Professor of History Allen Wells, just back from a yearlong sabbatical devoted to studying the history of Latin American democracy, presented a lecture on his research during the first faculty lunch seminar of 2013-2014.
Over soup, salad, and sandwiches in the Main Lounge of Moulton Union on Sept. 11, Wells told fellow faculty members about the contributions of Representative Charles Porter, an outspoken opponent of Latin American dictatorships (and U.S. support thereof) during the Cold War era.

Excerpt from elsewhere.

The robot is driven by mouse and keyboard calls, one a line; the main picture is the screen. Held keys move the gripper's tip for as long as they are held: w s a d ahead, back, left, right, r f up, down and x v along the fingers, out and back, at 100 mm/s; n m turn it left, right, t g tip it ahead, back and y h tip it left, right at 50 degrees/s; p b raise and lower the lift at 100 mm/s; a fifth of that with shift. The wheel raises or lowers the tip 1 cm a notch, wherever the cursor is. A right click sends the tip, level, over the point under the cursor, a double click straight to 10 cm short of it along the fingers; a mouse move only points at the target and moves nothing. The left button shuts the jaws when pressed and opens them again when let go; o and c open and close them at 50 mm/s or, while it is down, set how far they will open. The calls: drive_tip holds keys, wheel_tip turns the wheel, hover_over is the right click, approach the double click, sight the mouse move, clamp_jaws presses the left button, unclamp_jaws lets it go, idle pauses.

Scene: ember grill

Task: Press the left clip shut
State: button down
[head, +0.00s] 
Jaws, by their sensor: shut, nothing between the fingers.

Representative Porter carried on his crusade in an environment of death threats from the dictator Rafael Trujillo of the Dominican Republic (who was known to send hit men onto U.S. soil to “disappear” troublesome individuals). Hailed as a champion of democracy by Latin American citizens, the congressman faced stiff resistance by anti-communist proponents in the U.S. who counted Trujillo and other dictators as international allies.
Porter was ultimately edged out of Congress for having supported Fidel Castro before the Cuban revolutionary turned communist. Despite the political defeat, Wells said, Porter helped build momentum for a movement that has led to democracy in nearly all Latin American countries today.
Wells’ talk kicked off a series of lunch seminars that bring together faculty from all across Bowdoin’s academic curriculum. The seminars continue weekly for the duration of the academic year.